Awake but paralyzed, Oliver sees Fagin’s greed displayed, and later becomes
terrified by the faces of Fagin and Monks peering into the window of his
safe pastoral retreat. In both scenes he knows something without bearing the
responsibility for knowing it, as one might know in a dream. His writing is
rather like that, Dickens suggests; it comes to him and then he admires it after
it has made its way onto the page. He is not required to discuss the sources
or nature of such ideas as may appear in his sentences, although he would,
throughout his career, vehemently defend their truth.
The touchy undercurrent in Dickens’s reply to Lewes’s question was to
emerge again fourteen years later, after Dickens described Krook’s death by
spontaneous combustion in Bleak House. By that time both writers were well
established. In 1847 Lewes had joined Dickens’s acting group in a produc-
tion of Every Man in His Humour arranged to benefit Leigh Hunt. Despite
their nominal friendship, Lewes found it necessary to take Dickens to task in
his journal The Leader for disseminating superstition in the tenth number of
Bleak House. Lewes argued that that contemporary science had proven that
a human body destroyed by spontaneous combustion was an impossibility,
and suggested that Dickens had “doubtless picked up the idea among the
curiosities of his reading” (qtd. Haight 54).

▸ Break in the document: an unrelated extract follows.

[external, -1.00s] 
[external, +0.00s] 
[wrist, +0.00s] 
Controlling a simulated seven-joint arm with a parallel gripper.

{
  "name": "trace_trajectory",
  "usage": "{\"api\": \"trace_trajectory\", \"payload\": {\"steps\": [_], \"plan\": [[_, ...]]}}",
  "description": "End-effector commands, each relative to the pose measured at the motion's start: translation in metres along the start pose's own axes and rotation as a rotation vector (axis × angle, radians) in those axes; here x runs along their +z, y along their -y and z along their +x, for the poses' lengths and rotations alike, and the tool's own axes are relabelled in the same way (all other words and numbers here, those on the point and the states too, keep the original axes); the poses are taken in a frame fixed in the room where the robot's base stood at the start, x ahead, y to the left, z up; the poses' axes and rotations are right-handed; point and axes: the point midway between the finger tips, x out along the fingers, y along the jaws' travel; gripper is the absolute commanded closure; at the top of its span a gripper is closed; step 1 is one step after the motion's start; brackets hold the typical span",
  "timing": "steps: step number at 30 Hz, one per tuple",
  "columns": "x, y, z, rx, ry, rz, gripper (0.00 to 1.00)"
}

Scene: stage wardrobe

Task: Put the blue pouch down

Dickens responded in the next
number of Bleak House by inventing a passage that cites numerous writers
who had verified instances of spontaneous combustion, and staging it as a
satirical contest between so-called learned gentlemen and those in the know.
In two further open letters in The Leader, Lewes ridiculed Dickens’s sources,
explained the scientific facts, and asked Dickens to set the public right in a
preface to the novel.
It was clearly a contest between kinds of knowledge: the scientific versus
the anecdotal. Dickens refused to budge from his position, and sought out
further support from Dr. Elliotson, to whom he wrote, “It is inconceivable
to me how people can reject such evidence, supported by so much familiar
knowledge, and such reasonable analogy. But I suppose the long and short of
it, is, that they don’t know, and don’t want to know, anything about it” (7.23).
Siding with the officially rejected Elliotson, he claimed the high ground of
experiential knowledge that trumped scientific hypothesis and experiment.